En répétition su spectacle "Léo l'indigné" (photos DR)

En répétition du spectacle « Léo l’indigné » (photos DR)

Entre récitals et disques de reprises, il y a mille façons de célébrer Ferré. Mille… et une autre encore. Le chanteur Jean Lapierre s’est mis en tête (et en actes) de créer un spectacle « mêlant le texte, la musique, le chant, s’inspirant de l’univers de Ferré, de son désir aussi de lier les différents arts qu’il pratiquait », au plus proche de ce qu’il estime être Ferré, au moins dans sa dimension sociale. Ce spectacle, c’est Léo l’indigné, grande première qui verra se côtoyer musiciens, chanteurs, comédiens, slameurs, grafeurs et danseurs de tous âges, pour créer cette œuvre. « Un hommage hors des sentiers battus, un évènement à la hauteur de l’homme » commente Lapierre, pas peu fier à l’approche de la représentation publique, ce samedi 18 mars à l’Embarcadère d’Aubervilliers. D’autant plus que les avant-premières de ces derniers jours (à la librairie Les mots passants, dans le hall de la mairie, à La lucarne des écrivains…) ont été un franc succès et que les participants répètent sans relâche.

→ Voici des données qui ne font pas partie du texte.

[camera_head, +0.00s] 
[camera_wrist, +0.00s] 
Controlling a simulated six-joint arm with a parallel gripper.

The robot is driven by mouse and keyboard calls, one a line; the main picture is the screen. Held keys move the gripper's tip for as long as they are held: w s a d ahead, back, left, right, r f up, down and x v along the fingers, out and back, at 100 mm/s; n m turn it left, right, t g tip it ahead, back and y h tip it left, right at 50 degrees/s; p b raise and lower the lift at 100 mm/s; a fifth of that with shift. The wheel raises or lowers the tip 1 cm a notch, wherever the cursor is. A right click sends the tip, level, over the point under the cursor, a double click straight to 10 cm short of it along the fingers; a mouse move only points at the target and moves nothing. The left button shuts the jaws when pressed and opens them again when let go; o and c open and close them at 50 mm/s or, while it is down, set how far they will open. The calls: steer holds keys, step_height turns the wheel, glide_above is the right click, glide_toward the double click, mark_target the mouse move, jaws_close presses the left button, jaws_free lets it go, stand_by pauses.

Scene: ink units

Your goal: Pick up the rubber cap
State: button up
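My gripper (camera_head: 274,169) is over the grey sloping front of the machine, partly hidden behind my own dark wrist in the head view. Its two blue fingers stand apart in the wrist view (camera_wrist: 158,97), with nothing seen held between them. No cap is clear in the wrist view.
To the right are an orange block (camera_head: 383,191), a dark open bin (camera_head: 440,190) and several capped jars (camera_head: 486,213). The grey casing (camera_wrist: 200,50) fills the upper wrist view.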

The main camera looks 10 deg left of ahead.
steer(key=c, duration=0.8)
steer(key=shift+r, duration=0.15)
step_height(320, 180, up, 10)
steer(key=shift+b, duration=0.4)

Débat à la librairie "Les mots passants"

Débat à la librairie « Les mots passants ». De gauche à droite : Alain Meilland, Jacques Vassal, Jean Lapierre et Robert Horville

Léo, l’indigné… Ce n’est pas insulte que de dire que Ferré s’est comme institutionnalisé, avec le temps… Chaque anniversaire (il vient d’en subir un de taille : son premier siècle) le voit se couvrir de célébrations, de compilations, de considérations qui, chaque fois, semblent l’éloigner de sa réalité d’origine. Faut dire que le mot « rebelle » ne veut plus rien dire : même les cathos-réacs mis en examen s’en parent désormais. Chaque fois, on repeint la statue et la stature de Ferré alors qu’il faut lui laisser l’émeri, l’urticant, le braillant. Ferré est devenu à la fois sujet de thèse et timbre-poste : c’est facile de dompter Léo maintenant qu’il est mort.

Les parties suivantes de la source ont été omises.